Quote every line of the data below as it stands, omitting pictures.

● ● ● ●

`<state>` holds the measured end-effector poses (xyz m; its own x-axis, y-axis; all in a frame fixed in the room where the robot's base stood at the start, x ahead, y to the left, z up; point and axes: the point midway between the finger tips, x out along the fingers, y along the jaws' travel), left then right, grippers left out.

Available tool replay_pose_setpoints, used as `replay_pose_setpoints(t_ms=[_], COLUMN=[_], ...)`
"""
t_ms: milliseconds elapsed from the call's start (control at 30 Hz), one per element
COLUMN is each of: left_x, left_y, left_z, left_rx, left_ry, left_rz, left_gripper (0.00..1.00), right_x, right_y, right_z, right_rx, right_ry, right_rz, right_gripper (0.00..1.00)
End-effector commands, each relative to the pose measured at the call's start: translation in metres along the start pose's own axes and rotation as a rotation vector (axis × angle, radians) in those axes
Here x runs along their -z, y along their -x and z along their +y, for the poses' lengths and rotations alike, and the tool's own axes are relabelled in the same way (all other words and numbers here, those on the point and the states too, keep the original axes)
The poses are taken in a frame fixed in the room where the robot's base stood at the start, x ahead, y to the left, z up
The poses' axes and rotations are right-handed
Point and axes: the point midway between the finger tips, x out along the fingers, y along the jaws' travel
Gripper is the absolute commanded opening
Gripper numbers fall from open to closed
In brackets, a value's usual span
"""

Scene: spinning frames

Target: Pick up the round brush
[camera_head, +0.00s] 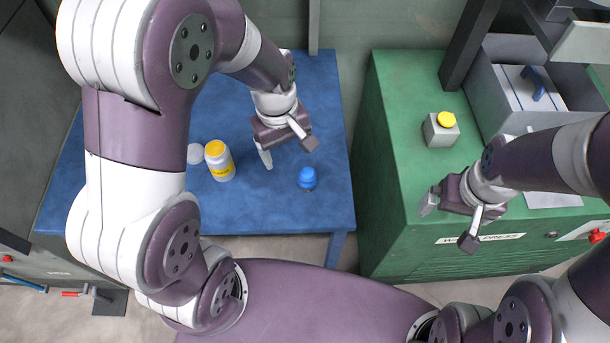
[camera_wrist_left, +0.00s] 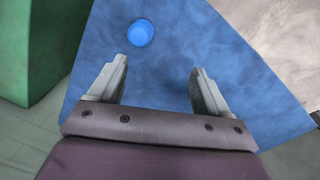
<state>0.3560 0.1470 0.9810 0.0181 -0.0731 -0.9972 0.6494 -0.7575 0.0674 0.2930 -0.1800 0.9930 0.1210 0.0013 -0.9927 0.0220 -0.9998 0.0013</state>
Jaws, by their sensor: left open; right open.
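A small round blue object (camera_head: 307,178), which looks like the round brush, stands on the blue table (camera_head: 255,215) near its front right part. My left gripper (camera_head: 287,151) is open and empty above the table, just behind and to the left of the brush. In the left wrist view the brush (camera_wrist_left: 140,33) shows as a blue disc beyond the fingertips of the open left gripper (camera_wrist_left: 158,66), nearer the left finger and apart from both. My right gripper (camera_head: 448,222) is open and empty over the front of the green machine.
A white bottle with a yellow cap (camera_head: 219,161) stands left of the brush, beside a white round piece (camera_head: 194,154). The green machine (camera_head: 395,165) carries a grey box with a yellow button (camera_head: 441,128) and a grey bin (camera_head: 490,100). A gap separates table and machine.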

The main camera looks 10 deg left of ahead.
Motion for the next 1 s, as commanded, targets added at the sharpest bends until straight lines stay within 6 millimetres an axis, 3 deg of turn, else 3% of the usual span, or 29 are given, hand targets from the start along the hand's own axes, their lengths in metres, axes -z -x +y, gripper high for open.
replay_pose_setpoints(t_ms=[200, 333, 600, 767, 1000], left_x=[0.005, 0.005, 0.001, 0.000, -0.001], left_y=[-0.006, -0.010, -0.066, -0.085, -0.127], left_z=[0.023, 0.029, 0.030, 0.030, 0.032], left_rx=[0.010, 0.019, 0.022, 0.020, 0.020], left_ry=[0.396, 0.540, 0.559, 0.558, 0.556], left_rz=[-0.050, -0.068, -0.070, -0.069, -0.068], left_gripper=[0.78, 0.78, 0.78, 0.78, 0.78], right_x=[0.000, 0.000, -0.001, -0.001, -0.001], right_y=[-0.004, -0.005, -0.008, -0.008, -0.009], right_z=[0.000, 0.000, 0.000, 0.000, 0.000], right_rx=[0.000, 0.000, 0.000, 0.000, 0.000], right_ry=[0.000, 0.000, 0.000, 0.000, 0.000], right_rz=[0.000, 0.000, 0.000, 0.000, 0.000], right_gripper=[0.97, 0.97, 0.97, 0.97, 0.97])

● ● ● ●

IN RESPONSE -
`<state>` holds the measured end-effector poses (xyz m; its own x-axis, y-axis; all in a frame fixed in the room where the robot's base stood at the start, x ahead, y to the left, z up; point and axes: the point midway between the finger tips, x out along the fingers, y along the jaws' travel), left then right, grippers left out.

Available tool replay_pose_setpoints, used as `replay_pose_setpoints(t_ms=[_], COLUMN=[_], ...)`
"""
t_ms: milliseconds elapsed from the call's start (control at 30 Hz), one per element
COLUMN is each of: left_x, left_y, left_z, left_rx, left_ry, left_rz, left_gripper (0.00..1.00), right_x, right_y, right_z, right_rx, right_ry, right_rz, right_gripper (0.00..1.00)
End-effector commands, each relative to the pose measured at the call's start: translation in metres along the start pose's own axes and rotation as a rotation vector (axis × angle, radians) in those axes
Here x runs along their -z, y along their -x and z along their +y, for the poses' lengths and rotations alike, and the tool's own axes are relabelled in the same way (all other words and numbers here, those on the point and the states too, keep the original axes)
The poses are taken in a frame fixed in the room where the robot's base stood at the start, x ahead, y to the left, z up
The poses' axes and rotations are right-handed
Point and axes: the point midway between the finger tips, x out along the fingers, y along the jaws' travel
Gripper is the absolute commanded opening
Gripper numbers fall from open to closed
In brackets, a value's usual span
"""

Scene: spinning frames

Target: Pick up the round brush
[camera_head, +0.00s] 
[camera_wrist_left, +0.00s] 
<state>0.3560 0.1470 0.9810 0.0181 -0.0731 -0.9972 0.6494 -0.7575 0.0674 0.2930 -0.1800 0.9930 0.1210 0.0013 -0.9927 0.0220 -0.9998 0.0013</state>
Jaws, by their sensor: left open; right open.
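A small round blue object (camera_head: 307,178), which looks like the round brush, stands on the blue table (camera_head: 255,215) near its front right part. My left gripper (camera_head: 287,151) is open and empty above the table, just behind and to the left of the brush. In the left wrist view the brush (camera_wrist_left: 140,33) shows as a blue disc beyond the fingertips of the open left gripper (camera_wrist_left: 158,66), nearer the left finger and apart from both. My right gripper (camera_head: 448,222) is open and empty over the front of the green machine.
A white bottle with a yellow cap (camera_head: 219,161) stands left of the brush, beside a white round piece (camera_head: 194,154). The green machine (camera_head: 395,165) carries a grey box with a yellow button (camera_head: 441,128) and a grey bin (camera_head: 490,100). A gap separates table and machine.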

The main camera looks 10 deg left of ahead.
Motion for the next 1 s, as commanded, targets added at the sharpest bends until straight lines stay within 6 millimetres an axis, 3 deg of turn, else 3% of the usual span, or 29 are given, hand targets from the start along the hand's own axes, their lengths in metres, axes -z -x +y, gripper high for open.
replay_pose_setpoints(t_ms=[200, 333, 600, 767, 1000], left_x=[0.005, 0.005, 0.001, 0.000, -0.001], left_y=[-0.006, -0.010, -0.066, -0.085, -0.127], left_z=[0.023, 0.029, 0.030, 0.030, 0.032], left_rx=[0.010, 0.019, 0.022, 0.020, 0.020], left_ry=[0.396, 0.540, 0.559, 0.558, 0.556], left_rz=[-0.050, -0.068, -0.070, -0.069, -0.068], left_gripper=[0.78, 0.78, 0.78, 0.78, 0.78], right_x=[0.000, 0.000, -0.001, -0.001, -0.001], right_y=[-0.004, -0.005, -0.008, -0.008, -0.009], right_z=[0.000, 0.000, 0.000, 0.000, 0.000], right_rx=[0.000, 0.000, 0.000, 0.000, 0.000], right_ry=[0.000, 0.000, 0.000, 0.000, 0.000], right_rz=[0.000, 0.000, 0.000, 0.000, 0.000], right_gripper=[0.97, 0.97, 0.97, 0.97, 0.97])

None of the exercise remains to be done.